((

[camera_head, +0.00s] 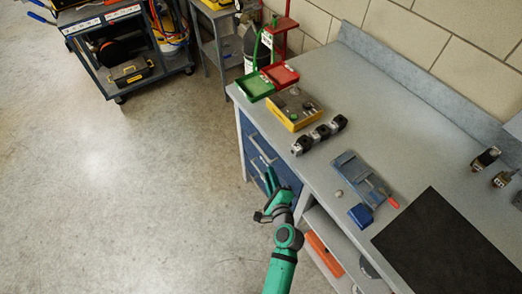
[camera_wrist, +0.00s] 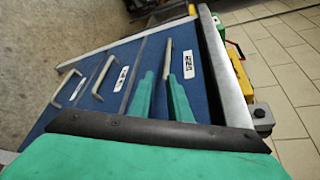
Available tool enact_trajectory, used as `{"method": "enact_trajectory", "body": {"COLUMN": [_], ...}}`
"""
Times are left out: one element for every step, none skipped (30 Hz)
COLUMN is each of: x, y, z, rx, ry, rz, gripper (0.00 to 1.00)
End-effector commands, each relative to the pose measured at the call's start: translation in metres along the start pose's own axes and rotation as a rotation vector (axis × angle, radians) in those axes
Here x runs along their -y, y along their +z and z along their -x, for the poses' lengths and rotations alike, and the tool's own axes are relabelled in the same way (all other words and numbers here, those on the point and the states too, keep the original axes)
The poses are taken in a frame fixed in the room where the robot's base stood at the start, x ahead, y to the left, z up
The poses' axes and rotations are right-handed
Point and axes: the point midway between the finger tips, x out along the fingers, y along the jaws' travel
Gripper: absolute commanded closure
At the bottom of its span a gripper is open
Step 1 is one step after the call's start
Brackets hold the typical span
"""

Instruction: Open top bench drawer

))

TASK BRIEF.
Give back exactly the stretch that opens on the line with "Here x runs" and closes on the line with "The poses are".

COMPLETE OUTPUT.
Here x runs along their -y, y along their +z and z along their -x, for the poses' lengths and rotations alike, and the tool's own axes are relabelled in the same way (all other words and numbers here, those on the point and the states too, keep the original axes)
The poses are taken in a frame fixed in the room where the robot's base stood at the start, x ahead, y to the left, z up

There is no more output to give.